O estudo da Pré-História, da Paleontologia, da Geologia, abre campo ilimitado a pesquisas e observações interessantíssimas e a fecundos devaneios.
Onde experimentar tantas comoções, saborear espectáculos tão estranhos, viver horas tão amarguradas umas e tão poéticas outras, sentir tantas satisfações e prazeres de espírito, como na exploração sedutora e perigosa dos mundos subterrâneos?
(...)

O selvagem encanto dos mundos subterrâneos, afigura-se-me injustamente apreciado.

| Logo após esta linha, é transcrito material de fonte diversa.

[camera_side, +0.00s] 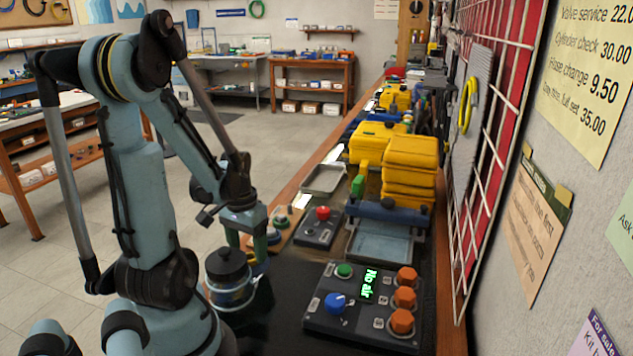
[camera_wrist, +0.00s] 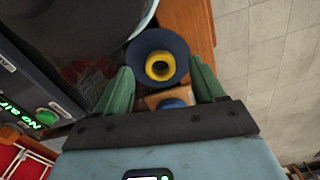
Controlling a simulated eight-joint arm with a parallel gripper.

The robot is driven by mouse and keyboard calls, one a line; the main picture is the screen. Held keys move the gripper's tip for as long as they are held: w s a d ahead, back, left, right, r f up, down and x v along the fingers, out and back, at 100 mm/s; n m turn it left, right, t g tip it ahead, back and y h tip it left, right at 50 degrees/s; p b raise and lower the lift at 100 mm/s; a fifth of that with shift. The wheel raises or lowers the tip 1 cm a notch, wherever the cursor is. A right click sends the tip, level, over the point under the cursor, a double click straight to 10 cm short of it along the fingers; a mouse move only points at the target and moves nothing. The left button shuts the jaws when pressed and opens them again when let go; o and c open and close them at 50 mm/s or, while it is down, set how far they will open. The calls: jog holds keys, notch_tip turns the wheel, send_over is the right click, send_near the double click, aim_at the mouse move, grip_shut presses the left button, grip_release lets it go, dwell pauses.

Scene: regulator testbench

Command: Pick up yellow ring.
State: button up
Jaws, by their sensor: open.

Imagina-se que uma gruta é um local de terror, triste e hediondo, e que os abismos não são mais do que perigosas carantonhas da natureza.
Quantas galerias os meus olhos não têm contemplado, que ultrapassam em majestade e arquitectura as mais belas naves das catedrais, objectos de admiração humana.
Que delicadeza de formas, variadas até ao infinito, e que pureza de diamante naquelas cristalizações elaboradas no seio da terra!
Que mundo de pensamentos nos assalta nesses abrigos profundos, aonde os nossos longuíquos antepassados da idade da pedra se aventuraram, para ali celebrarem comoventes e terríveis cerimónias, e enterrarem os seus mortos! Quanta emoção ao encontrar, após milhares de anos, os seus ossos, as suas pegadas, as suas armas primitivas e os vestígios curiosíssimos das primeiras manifestações artísticas gravadas na rocha...
Onde encontrar maior recolhimento e mistério que sob as abóbadas marmóreas desses templos naturais, cujas proporções grandiosas nos confundem? É certo que a luz e a vida se encontram banidas desses sepulcros da natureza, mas o silêncio majestoso e esmagador que ali domina é suficiente para povoar os sombrios labirintos.
Contituem, por outro lado, uma dura escola. As mais severas lições coroam essa aventura, entre ciladas, nas trevas das cavernas. Mas, em contrapartida, como é violento o prazer de dominar o medo e os obstáculos materiais de certas expedições, de descobrir segredos, de decifrar enigmas, de ver confirmar-se uma hipótese laboriosamente concebida, de surpreender, enfim, debaixo da terra, em acção, as forças misteriosas da natureza."


Norbert Casteret,
in Dez anos debaixo da Terra, 1940
(Excerto da introdução)
Livraria Tavares Martins-Porto

1 comment:

Anonymous said...

Fantástico!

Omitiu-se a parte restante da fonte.